→ Written exercise: Print each line exactly as it is given.

→ Dataset content:
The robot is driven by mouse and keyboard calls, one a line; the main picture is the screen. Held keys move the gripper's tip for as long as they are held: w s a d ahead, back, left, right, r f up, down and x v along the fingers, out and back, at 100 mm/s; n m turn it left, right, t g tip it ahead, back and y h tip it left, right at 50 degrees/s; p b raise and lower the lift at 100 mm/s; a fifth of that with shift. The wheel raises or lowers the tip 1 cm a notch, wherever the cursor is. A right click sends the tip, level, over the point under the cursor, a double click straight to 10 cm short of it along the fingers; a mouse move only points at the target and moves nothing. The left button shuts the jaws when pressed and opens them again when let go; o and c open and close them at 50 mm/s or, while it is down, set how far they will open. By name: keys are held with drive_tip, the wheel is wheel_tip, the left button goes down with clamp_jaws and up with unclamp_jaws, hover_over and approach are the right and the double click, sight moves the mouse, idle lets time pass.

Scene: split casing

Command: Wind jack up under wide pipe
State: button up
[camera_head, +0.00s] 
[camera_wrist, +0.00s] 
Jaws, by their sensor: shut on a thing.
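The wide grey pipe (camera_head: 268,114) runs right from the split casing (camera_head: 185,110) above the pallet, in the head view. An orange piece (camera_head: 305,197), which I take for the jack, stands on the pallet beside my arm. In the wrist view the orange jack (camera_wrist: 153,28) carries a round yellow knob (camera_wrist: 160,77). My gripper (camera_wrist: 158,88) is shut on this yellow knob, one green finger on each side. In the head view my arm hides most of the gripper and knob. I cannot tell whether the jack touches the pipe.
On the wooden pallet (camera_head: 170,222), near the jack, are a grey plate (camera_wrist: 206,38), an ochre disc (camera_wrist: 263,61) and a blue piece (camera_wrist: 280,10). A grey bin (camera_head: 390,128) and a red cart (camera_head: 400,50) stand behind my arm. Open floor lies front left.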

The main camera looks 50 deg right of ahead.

→ Task result:
The robot is driven by mouse and keyboard calls, one a line; the main picture is the screen. Held keys move the gripper's tip for as long as they are held: w s a d ahead, back, left, right, r f up, down and x v along the fingers, out and back, at 100 mm/s; n m turn it left, right, t g tip it ahead, back and y h tip it left, right at 50 degrees/s; p b raise and lower the lift at 100 mm/s; a fifth of that with shift. The wheel raises or lowers the tip 1 cm a notch, wherever the cursor is. A right click sends the tip, level, over the point under the cursor, a double click straight to 10 cm short of it along the fingers; a mouse move only points at the target and moves nothing. The left button shuts the jaws when pressed and opens them again when let go; o and c open and close them at 50 mm/s or, while it is down, set how far they will open. By name: keys are held with drive_tip, the wheel is wheel_tip, the left button goes down with clamp_jaws and up with unclamp_jaws, hover_over and approach are the right and the double click, sight moves the mouse, idle lets time pass.

Scene: split casing

Command: Wind jack up under wide pipe
State: button up
[camera_head, +0.00s] 
[camera_wrist, +0.00s] 
Jaws, by their sensor: shut on a thing.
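The wide grey pipe (camera_head: 268,114) runs right from the split casing (camera_head: 185,110) above the pallet, in the head view. An orange piece (camera_head: 305,197), which I take for the jack, stands on the pallet beside my arm. In the wrist view the orange jack (camera_wrist: 153,28) carries a round yellow knob (camera_wrist: 160,77). My gripper (camera_wrist: 158,88) is shut on this yellow knob, one green finger on each side. In the head view my arm hides most of the gripper and knob. I cannot tell whether the jack touches the pipe.
On the wooden pallet (camera_head: 170,222), near the jack, are a grey plate (camera_wrist: 206,38), an ochre disc (camera_wrist: 263,61) and a blue piece (camera_wrist: 280,10). A grey bin (camera_head: 390,128) and a red cart (camera_head: 400,50) stand behind my arm. Open floor lies front left.

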The main camera looks 50 deg right of ahead.

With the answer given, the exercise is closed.